-- START --

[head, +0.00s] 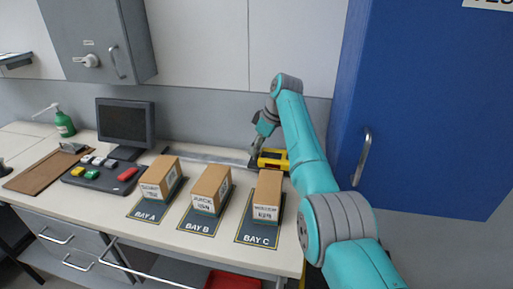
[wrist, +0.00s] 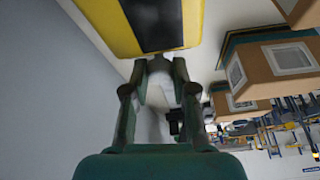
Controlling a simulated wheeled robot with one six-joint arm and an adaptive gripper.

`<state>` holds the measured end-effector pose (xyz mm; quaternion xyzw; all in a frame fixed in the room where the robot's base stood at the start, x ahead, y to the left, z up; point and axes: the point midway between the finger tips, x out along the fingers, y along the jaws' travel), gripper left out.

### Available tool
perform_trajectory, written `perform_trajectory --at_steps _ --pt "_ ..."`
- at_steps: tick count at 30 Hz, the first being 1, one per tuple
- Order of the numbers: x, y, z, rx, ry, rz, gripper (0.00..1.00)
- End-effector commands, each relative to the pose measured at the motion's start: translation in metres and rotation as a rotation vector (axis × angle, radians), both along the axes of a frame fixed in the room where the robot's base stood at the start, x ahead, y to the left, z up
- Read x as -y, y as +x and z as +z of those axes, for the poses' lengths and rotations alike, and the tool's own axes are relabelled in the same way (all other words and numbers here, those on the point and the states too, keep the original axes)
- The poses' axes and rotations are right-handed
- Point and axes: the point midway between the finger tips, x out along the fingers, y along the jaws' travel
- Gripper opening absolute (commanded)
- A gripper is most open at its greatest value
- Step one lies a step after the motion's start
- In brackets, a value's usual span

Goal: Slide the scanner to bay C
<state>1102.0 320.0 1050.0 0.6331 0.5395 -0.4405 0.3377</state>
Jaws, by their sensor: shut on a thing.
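The scanner (head: 273,158), a yellow block with a black panel, is at the back of the counter, at the right end of a grey rail (head: 200,155). It stands behind the box of bay C (head: 252,239). In the wrist view its yellow and black body (wrist: 105,22) fills the top edge. My gripper (head: 256,151) is at the scanner's left side in the head view. In the wrist view my gripper (wrist: 158,72) is shut at the scanner's near edge; the gripped part is mostly hidden by the fingers.
Cardboard boxes stand on the mats of bay A (head: 161,176), bay B (head: 211,188) and bay C (head: 268,195). A monitor (head: 125,122) and a button panel (head: 100,174) are at left. A blue cabinet (head: 430,100) rises close to my arm at right. The rail left of the scanner looks clear.

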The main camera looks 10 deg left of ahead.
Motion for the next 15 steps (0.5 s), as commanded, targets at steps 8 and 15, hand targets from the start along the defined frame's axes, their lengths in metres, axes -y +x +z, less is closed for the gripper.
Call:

-- END --

Do this — Retype exactly, and only, the lines from the one containing "Controlling a simulated" through the one containing "### Available tool", both included.

Full output —
Controlling a simulated wheeled robot with one six-joint arm and an adaptive gripper.

`<state>` holds the measured end-effector pose (xyz mm; quaternion xyzw; all in a frame fixed in the room where the robot's base stood at the start, x ahead, y to the left, z up; point and axes: the point midway between the finger tips, x out along the fingers, y along the jaws' travel), gripper left out.

### Available tool

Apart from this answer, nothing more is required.